There was no doubt abnormal conditions made Everest less safe than usual this year. The mountain was unusually dry, and this led to increased rockfall on the Lhotse Face, the route above Camp 2 up to the South Col. There was a huge serac hanging over the western side of the Khumbu Icefall waiting to collapse. Several Sherpas had already died, including one of Brice’s own Sherpas after collapsing from a stroke in the Icefall. The extraordinary thing about his decision to abandon the expedition is not that they left before making a summit attempt, but because they left so early. At the time Himex departed it was looking like there would not be any summits at all if conditions on the route did not improve. What was needed for that improvement was more snow to fall and consolidate, reducing the hazard from rockfall and avalanche. While some other teams followed Himex’s example and left, most stayed. The much-needed snow did eventually fall, and there ended up being two very small summit windows on 19/20 and 24/25 May.
So why didn’t Brice wait a little longer like everyone else? Only he knows the answer to that, but we can speculate. He stated that it was his Sherpas who ultimately decided it was too dangerous to continue. Certainly the death of Dawa Sherpa will have affected morale, and he has to be admired for giving his employees the ultimate say-so in a life and death situation. Brice has always been a controversial figure who attracts criticism, not always fairly. He is one of the pioneers of commercial climbing on Everest, and perhaps more than anyone else has helped make it accessible to climbers of lesser ability. It’s probably fair to say in general his climbers are less experienced than those of other teams, but he balances this by providing a higher standard of service and safety. His only client casualty was the French snowboarder Marco Siffredi, who died snowboarding down the Hornbein Couloir in 2002 and doesn’t really count: they agreed Brice would no longer be responsible for him after he reached the summit.
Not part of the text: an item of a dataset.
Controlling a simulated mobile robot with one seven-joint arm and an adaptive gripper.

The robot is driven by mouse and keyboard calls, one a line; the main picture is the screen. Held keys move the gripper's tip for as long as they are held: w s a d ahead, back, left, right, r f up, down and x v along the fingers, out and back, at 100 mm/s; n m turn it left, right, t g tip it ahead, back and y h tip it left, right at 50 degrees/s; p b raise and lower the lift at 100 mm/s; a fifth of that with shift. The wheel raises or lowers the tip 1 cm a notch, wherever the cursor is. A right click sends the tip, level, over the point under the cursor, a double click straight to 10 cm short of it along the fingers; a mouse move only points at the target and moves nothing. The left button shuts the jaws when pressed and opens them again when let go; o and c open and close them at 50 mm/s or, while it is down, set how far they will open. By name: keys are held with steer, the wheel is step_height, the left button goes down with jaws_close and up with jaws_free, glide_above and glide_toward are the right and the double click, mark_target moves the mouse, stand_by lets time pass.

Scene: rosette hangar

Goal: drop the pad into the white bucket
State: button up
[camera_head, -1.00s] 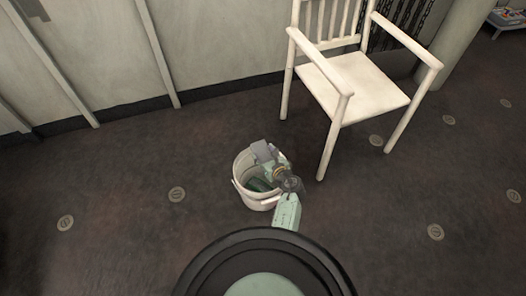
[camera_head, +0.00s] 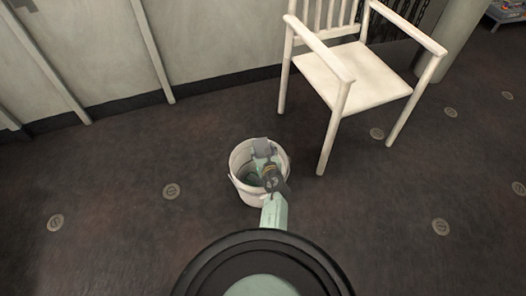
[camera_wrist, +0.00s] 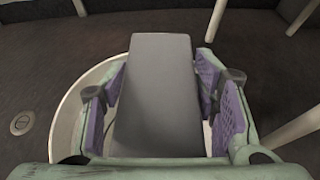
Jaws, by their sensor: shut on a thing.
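The white bucket (camera_head: 246,190) stands upright on the dark floor in front of my base. My gripper (camera_head: 265,160) is over its mouth, pointing down, with my arm reaching in from the near side. The pad, a flat grey slab, is between the fingers; its grey end (camera_head: 262,147) shows in the head view. In the wrist view the pad (camera_wrist: 158,85) fills the space between the purple-lined fingers of my gripper (camera_wrist: 163,105). The bucket's pale rim (camera_wrist: 70,112) curves behind and left of it. My gripper hides part of the bucket's inside.
A white armchair (camera_head: 352,78) stands close behind and right of the bucket. A pale panelled wall (camera_head: 110,60) runs along the back left. The floor (camera_head: 110,170) left of the bucket is clear, with flat round discs set in it.

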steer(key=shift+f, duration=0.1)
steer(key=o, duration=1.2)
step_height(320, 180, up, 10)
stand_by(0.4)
Did the disabilities of the Walking With The Wounded team influence Brice’s decision? It shouldn’t have done, because they were only a small minority of his team. There will be some who question whether people with severe disabilities should be climbing Everest at all, but in the case of the Walking With The Wounded I don’t hold with this view. I’m one of those people who think it’s a good thing for the world’s highest mountain to be more accessible to people, and in some cases, including theirs, provision can be made for climbers with disabilities. For example, there was footage in the film of the climber with a paralysed arm using his teeth to move his jumar up a fixed rope. Perhaps he did use his teeth briefly, but you can be sure the producer left this bit in the programme because he thought it made good television. While two hands (or in this case teeth) are required when the rope is slack, this is not the case when there is tension on the rope, either from a climber ascending above you, or somebody pulling the rope taut from behind. In this case you can easily slide your jumar up the rope with just one hand. With a personal Sherpa climbing behind him to ensure the fixed rope is tight, it’s therefore possible and no more dangerous for a one-armed man to climb a fixed rope just as easily as anyone else. A member of my own team had his Sherpa clip him in and out of the ropes throughout summit day this year because of a known susceptibility to frostbite which prevented him from removing his down mitts. This put no one in any danger, and merely meant he was able to reach the summit when otherwise he might not have done.
I do believe that to climb Everest you must have previous experience, but how much you actually need is always going to be open to debate. You can argue that service in a war zone makes them more deserving than most to climb Everest because determination and will-to-live is as important as technical climbing ability, and is a quality they have in abundance. But perhaps more importantly than this, while Harry’s Mountain Heroes showed the wounded servicemen training for Everest during the expedition on nearby Lobuje East, what it didn’t show was this wasn’t their first experience of using a jumar. In October last year they had also prepared by climbing 8163m Manaslu, the 8th highest mountain in the world, far better experience than what many able-bodied climbers on Everest have (I know this because I was there on Manaslu at the same time).
Russell Brice may have been ultra-cautious to avoid any negative publicity that would inevitably have resulted had any of the high profile Walking With The Wounded team been involved in an accident. Perhaps the death in his own camp made his decision more emotional than rational, especially among his Sherpas. Four people died during their summit attempts on May 19, and some will point to this as vindication; others will point to the absence of any accidents in the 24/25 window as evidence he should have stayed. He is what he is, and whatever the rights and wrongs about his decision he will always be a legend on Everest.
More importantly than reaching the summit, all of his team returned safely. Everest will always be there for them to climb again, and they will continue to be an inspiration to others.
And on a lighter note, Harry managed to keep his clothes on throughout the programme.